* BEGIN MATERIAL PROVIDED *
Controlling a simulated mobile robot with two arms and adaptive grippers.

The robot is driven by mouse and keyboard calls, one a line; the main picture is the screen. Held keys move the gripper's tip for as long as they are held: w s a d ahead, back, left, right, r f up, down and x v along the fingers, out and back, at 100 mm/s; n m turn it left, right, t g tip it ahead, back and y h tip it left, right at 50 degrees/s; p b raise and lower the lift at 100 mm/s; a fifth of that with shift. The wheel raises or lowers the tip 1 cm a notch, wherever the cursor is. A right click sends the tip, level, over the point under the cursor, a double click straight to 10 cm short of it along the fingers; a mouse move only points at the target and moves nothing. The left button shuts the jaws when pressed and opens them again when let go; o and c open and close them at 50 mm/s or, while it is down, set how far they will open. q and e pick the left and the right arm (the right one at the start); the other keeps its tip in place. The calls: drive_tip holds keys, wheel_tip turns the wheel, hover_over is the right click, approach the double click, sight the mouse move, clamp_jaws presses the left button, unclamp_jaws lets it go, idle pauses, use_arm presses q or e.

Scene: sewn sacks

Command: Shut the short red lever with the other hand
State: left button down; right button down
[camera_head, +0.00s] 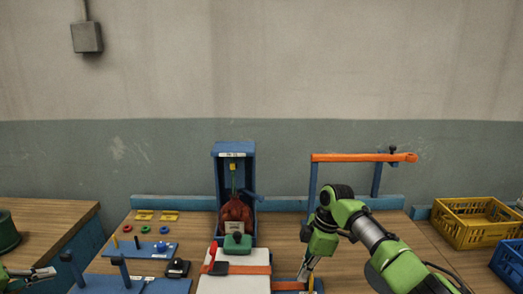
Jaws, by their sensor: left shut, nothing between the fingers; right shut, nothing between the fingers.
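A short red lever (213,251) stands up at the left edge of a white slab (234,285), with a dark part at its foot. An orange band (257,269) crosses the slab. My left gripper (47,272) is at the lower left corner, shut and empty, well apart from the lever. My right gripper (305,276) points down to the right of the slab, shut and empty, near an orange strip (288,286). It is apart from the red lever.
A blue frame (219,178) holds a reddish-brown sack (235,212), with a green block (238,243) in front. An orange beam (350,157) spans blue posts. Blue fixtures (146,250) with pegs stand left. A yellow crate (470,232) is at the right.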

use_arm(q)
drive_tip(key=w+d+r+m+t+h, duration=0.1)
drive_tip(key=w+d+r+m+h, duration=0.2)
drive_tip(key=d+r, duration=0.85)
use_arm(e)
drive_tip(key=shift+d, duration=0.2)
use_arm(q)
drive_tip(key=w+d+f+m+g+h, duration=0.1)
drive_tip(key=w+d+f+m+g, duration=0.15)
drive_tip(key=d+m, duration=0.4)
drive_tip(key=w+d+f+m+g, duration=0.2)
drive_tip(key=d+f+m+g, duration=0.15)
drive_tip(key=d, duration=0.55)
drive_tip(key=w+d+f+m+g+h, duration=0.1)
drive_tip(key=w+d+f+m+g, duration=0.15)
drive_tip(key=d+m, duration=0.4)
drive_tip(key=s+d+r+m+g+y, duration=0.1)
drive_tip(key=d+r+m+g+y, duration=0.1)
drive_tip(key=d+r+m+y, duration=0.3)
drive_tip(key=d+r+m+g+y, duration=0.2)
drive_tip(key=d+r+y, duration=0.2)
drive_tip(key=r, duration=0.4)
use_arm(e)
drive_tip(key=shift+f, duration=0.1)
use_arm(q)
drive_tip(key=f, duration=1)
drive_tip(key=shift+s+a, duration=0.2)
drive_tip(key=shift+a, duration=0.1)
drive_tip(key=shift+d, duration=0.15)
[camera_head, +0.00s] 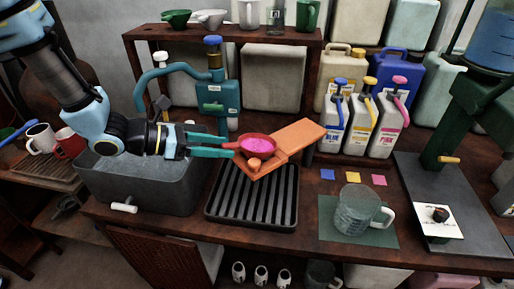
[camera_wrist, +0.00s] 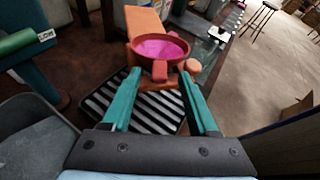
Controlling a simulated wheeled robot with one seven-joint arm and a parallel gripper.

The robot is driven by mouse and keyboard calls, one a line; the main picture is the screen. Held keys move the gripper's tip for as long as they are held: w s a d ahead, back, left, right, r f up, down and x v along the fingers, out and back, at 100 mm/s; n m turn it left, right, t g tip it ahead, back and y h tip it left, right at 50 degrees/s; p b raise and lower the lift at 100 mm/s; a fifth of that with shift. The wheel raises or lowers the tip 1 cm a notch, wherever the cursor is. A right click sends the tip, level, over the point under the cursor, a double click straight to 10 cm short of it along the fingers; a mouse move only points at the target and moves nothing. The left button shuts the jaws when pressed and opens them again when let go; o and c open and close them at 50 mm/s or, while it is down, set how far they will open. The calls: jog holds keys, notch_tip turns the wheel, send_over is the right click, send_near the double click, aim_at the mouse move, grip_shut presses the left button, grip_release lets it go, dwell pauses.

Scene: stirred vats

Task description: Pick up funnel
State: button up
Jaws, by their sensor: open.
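A red round bowl-shaped piece (camera_head: 257,144), which looks like a funnel, sits on an orange stand (camera_head: 298,137) over the black slatted tray. Its inside is bright pink. In the wrist view the red funnel (camera_wrist: 161,48) is straight ahead, with a short handle tab (camera_wrist: 160,71) pointing toward me. My gripper (camera_head: 231,146) is open, its teal fingers just left of the funnel. In the wrist view my gripper (camera_wrist: 160,76) has its fingertips on either side of the handle tab. I cannot tell whether they touch it. The funnel's underside is hidden.
The slatted tray (camera_head: 225,218) lies below. A grey basin (camera_head: 140,190) is under my arm. A teal pump (camera_head: 212,95) stands behind. A clear jug (camera_head: 358,212) sits on the right, near several bottles (camera_head: 382,125). A green funnel-like piece (camera_head: 176,17) and a pale one (camera_head: 210,17) are on the shelf.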

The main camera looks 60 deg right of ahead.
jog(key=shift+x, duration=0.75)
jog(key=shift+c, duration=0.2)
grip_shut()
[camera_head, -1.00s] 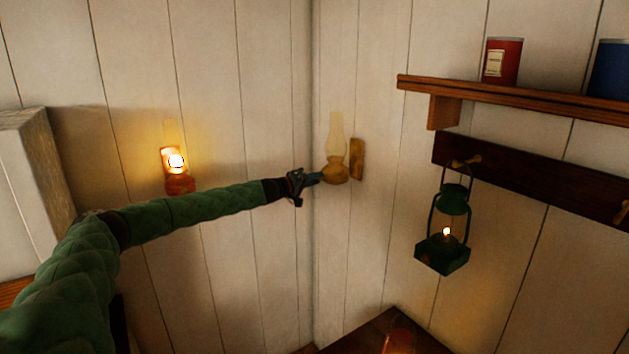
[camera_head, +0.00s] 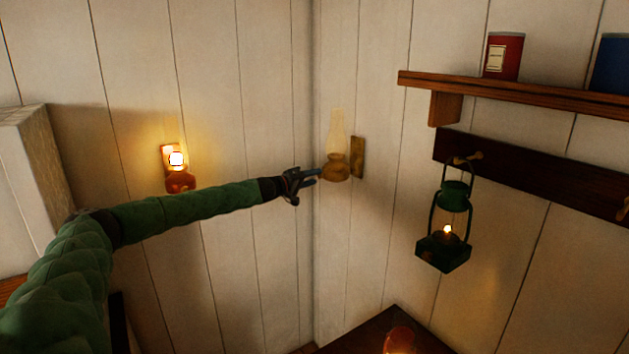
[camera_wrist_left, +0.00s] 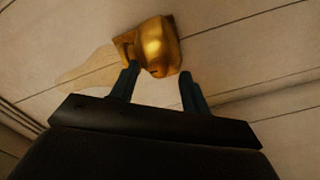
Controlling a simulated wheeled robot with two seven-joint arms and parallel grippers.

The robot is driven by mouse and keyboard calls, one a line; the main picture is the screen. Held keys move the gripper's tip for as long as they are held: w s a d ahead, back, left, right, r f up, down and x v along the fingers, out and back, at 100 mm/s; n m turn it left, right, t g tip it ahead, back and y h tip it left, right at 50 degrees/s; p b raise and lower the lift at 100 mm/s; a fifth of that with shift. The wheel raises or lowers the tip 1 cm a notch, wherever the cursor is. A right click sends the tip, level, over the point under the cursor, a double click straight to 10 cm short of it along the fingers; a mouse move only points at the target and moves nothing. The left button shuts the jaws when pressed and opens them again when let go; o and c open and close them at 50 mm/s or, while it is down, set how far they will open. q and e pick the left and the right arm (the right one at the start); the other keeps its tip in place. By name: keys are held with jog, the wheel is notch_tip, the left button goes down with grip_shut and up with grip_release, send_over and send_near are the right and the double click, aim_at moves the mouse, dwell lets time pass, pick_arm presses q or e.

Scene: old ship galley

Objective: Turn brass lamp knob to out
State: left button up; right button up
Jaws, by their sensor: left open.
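The brass lamp (camera_head: 335,168) is fixed to a small wall plate just right of the room corner. Its tall glass chimney is pale and shows no flame. My left gripper (camera_head: 312,176) reaches in from the left with its fingers beside the lamp's brass body. In the left wrist view the fingers (camera_wrist_left: 160,88) are spread, with the brass body (camera_wrist_left: 153,48) just beyond them, close to the left finger. I cannot tell whether that finger touches it. The knob cannot be made out. My right gripper is not in view.
A lit copper-coloured lamp (camera_head: 179,180) hangs on the left wall behind my arm. A lit green lantern (camera_head: 443,252) hangs from a dark peg rail (camera_head: 540,180). Above it a shelf (camera_head: 520,97) holds a red tin (camera_head: 503,56) and a blue tin (camera_head: 612,65).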

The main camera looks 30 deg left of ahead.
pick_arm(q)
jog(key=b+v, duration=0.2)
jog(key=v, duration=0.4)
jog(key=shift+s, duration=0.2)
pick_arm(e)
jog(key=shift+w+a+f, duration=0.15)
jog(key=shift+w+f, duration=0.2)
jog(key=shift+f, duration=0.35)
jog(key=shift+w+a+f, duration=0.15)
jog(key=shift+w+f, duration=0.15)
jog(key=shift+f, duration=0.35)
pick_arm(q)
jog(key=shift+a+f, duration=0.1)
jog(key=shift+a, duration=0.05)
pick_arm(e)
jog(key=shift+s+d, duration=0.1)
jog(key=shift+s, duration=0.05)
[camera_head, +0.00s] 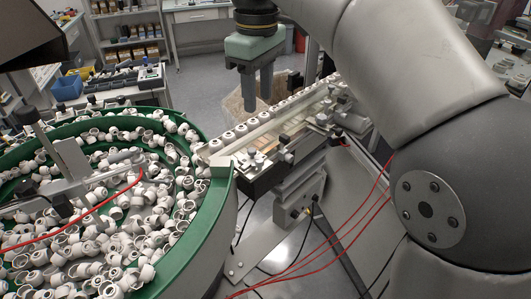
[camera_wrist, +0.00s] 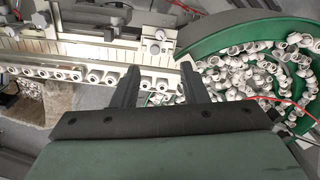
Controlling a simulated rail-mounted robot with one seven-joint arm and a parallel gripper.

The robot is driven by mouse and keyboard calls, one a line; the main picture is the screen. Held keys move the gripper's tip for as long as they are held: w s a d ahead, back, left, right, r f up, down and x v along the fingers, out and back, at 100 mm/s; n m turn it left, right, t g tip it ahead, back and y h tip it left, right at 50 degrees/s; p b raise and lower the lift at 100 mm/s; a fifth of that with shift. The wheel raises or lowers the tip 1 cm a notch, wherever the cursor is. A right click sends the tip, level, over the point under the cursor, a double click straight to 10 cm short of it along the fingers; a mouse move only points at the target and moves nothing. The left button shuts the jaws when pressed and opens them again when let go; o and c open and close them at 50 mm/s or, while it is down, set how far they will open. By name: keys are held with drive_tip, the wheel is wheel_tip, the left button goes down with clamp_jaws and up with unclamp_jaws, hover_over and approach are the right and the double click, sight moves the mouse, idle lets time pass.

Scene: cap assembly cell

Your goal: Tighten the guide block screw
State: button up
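My gripper (camera_head: 258,103) hangs above and beside the feed track, with its fingers pointing down. In the wrist view my gripper (camera_wrist: 160,72) has two dark fingers set apart with nothing between them. The straight track (camera_head: 215,146) carries a row of white caps. Small metal blocks with knobs or screws are mounted along its side: one block (camera_head: 246,161) near the bowl end, and one at the top of the wrist view (camera_wrist: 158,40). I cannot tell which of these is the guide block screw. The fingers appear apart from the blocks.
A green bowl feeder (camera_head: 222,215) full of white caps stands at the left, and its rim (camera_wrist: 215,38) shows at the right in the wrist view. Red hoses (camera_head: 345,235) and black cables run below the track. Shelves (camera_head: 130,35) and a blue bin (camera_head: 67,88) stand behind.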

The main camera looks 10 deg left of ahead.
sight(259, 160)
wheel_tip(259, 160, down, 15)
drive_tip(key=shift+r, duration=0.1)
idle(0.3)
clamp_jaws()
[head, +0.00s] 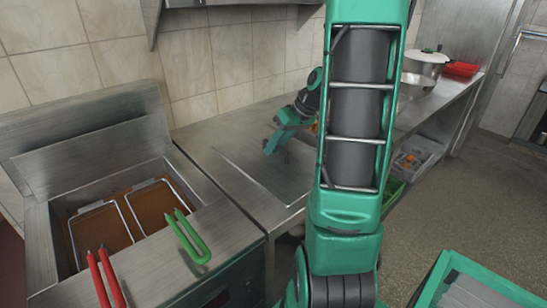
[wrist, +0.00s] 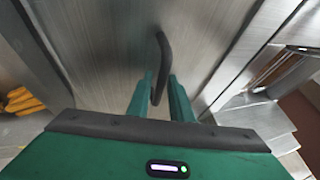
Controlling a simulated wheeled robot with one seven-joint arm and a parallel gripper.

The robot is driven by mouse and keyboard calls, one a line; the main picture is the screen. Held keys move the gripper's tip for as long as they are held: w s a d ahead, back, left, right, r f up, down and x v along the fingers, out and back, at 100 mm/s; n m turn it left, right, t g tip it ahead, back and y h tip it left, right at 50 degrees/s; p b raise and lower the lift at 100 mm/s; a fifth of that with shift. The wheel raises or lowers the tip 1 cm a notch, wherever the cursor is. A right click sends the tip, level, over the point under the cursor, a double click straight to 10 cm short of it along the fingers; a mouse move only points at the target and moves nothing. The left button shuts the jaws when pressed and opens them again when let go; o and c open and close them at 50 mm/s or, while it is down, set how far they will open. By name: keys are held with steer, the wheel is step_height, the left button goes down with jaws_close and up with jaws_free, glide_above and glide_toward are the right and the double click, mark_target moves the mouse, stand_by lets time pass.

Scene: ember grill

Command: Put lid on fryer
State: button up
* END MATERIAL PROVIDED *
Say how many lines of the material contain the word "Command", with no other text.

● **SOLUTION FOR THIS TASK**:
2